Existing multilingual TTS systems can be switched to operate in one of several independent language modes, but in general each language is treated by an independent subsystem and synthesized with a language-specific voice. Therefore, these multilingual TTS systems are not usable for mixed-lingual texts. It is therefore necessary to extend multilingual to truly mixed-lingual TTS systems, which will be called polyglot systems hereafter.
The possibility of synthesizing a single voice speaking the four most important languages in Switzerland (French, German, Italian, and English) has already been investigated and demonstrated by TIK/ETHZ (cf. project POSSY/TTS'99).
The aim of this project was to identify and solve the problems of another major part of a polyglot TTS system, namely the word and sentence analysis and phonetic transcription of mixed-lingual texts. The first phase of the project investigated the frequency and the syntactic nature of foreign expressions in French and German texts as well as the degree of assimilation of the pronunciation of foreign expressions to the base language.
The second phase of the project was devoted to the question of how a lexical and syntactic analyzer for mixed-lingual texts can be built using the linguistic knowledge of existing text analyzers for French, German, English and Italian. The result of the project is a prototype mixed-lingual text-analysis module which will be used in the polyglot version of our SVOX TTS system.
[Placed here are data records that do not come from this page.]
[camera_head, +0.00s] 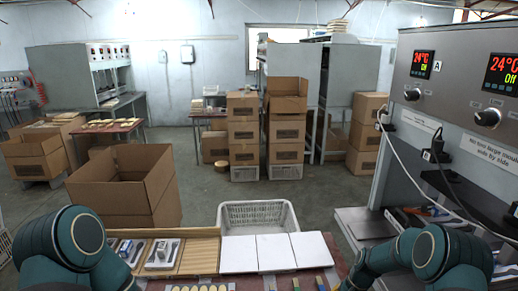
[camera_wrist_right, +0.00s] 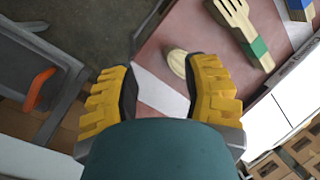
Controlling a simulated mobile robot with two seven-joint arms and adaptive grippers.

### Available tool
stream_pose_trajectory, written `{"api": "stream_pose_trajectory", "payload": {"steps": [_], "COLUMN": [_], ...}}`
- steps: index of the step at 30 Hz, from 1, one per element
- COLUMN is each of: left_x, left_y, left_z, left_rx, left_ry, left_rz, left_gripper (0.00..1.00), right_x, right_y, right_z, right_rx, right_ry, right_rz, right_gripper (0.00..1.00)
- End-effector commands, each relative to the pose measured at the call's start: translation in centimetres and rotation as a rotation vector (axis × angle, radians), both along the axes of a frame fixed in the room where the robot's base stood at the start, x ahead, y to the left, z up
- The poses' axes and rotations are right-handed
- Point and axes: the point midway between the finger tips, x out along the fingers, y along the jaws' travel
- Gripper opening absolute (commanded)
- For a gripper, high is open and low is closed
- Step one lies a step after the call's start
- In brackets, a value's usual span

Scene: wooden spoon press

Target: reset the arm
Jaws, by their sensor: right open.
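My right gripper (camera_wrist_right: 162,70) shows in the right wrist view with its two yellow ridged fingers spread apart and nothing gripped between them. A small round-ended wooden piece (camera_wrist_right: 177,62) lies on the reddish table surface (camera_wrist_right: 180,25), close by the right-hand finger and partly hidden by it. In the head view my right arm (camera_head: 425,255) is bent at the lower right, and its gripper is out of sight. My left arm (camera_head: 75,240) is bent at the lower left, and its gripper is not visible.
A wooden fork with a green band (camera_wrist_right: 240,30) lies on the table. White boards (camera_head: 260,252), a wooden tray (camera_head: 200,250) and a white basket (camera_head: 258,215) are ahead. The press with temperature displays (camera_head: 450,100) stands right. An open carton (camera_head: 125,185) stands left.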

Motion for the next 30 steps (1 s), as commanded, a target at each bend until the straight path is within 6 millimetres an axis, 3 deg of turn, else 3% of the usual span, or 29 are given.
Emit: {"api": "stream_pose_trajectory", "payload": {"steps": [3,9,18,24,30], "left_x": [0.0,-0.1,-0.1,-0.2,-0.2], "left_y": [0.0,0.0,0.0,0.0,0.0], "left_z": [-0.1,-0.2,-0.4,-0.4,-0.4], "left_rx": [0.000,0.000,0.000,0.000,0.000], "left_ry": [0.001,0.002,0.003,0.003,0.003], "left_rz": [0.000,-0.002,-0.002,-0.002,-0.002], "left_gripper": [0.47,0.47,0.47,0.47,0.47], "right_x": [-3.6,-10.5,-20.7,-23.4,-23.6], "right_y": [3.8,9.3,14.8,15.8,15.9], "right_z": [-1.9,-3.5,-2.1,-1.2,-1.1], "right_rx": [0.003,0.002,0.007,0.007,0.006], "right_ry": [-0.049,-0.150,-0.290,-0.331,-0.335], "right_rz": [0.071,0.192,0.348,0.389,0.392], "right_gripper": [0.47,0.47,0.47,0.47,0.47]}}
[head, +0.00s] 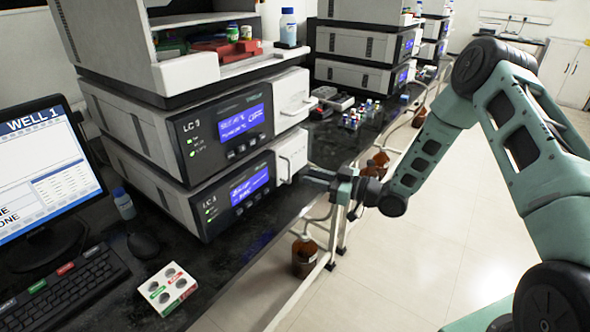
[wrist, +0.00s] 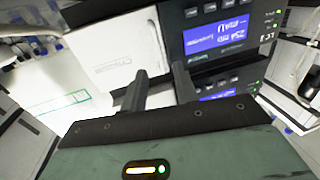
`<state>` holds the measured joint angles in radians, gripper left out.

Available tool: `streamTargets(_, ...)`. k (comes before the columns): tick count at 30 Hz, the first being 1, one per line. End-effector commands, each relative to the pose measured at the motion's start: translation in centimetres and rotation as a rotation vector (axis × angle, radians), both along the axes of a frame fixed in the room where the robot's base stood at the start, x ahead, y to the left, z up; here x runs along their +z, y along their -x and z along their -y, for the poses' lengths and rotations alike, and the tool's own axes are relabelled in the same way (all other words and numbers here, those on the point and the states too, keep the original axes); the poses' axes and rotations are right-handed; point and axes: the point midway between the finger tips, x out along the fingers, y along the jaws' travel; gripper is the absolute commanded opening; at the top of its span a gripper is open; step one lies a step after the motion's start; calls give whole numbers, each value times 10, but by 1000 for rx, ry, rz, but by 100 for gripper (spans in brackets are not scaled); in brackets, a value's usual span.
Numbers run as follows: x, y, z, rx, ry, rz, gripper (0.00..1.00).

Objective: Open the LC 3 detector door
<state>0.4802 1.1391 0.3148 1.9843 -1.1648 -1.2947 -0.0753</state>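The LC 3 stack has two modules with blue displays and white doors at their right ends. The upper door (head: 291,92) and lower door (head: 291,153) both look closed, each with a pale handle. Small print does not show clearly which module is the detector. My gripper (head: 308,177) is beside the lower door, near its handle (head: 284,168). In the wrist view, two dark fingers of my gripper (wrist: 160,72) stand apart, with nothing clearly between them. A white door (wrist: 120,45) lies beyond them, beside a blue display (wrist: 218,36). Contact with the handle cannot be told.
Small vials (head: 352,120) stand on the black bench behind my gripper. Brown bottles (head: 304,257) stand below the bench edge. The floor at right is open.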

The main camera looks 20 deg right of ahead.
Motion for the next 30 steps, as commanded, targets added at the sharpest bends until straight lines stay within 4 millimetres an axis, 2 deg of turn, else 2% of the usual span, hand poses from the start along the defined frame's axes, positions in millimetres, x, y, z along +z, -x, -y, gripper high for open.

This project required expertise in both speech synthesis and multilingual text analysis and was therefore defined as a joint project of LATL/UNIGE (specialists in multi-lingual text analysis) and TIK/ETHZ (specialists in speech synthesis). The achievements of the project are summarized in report [PW02].
Supported by: The financial support for this project came mainly from the Swiss National Science Foundation.
In collaboration with: This was collaboration project of University of Geneva (LATL), and ETH Zürich.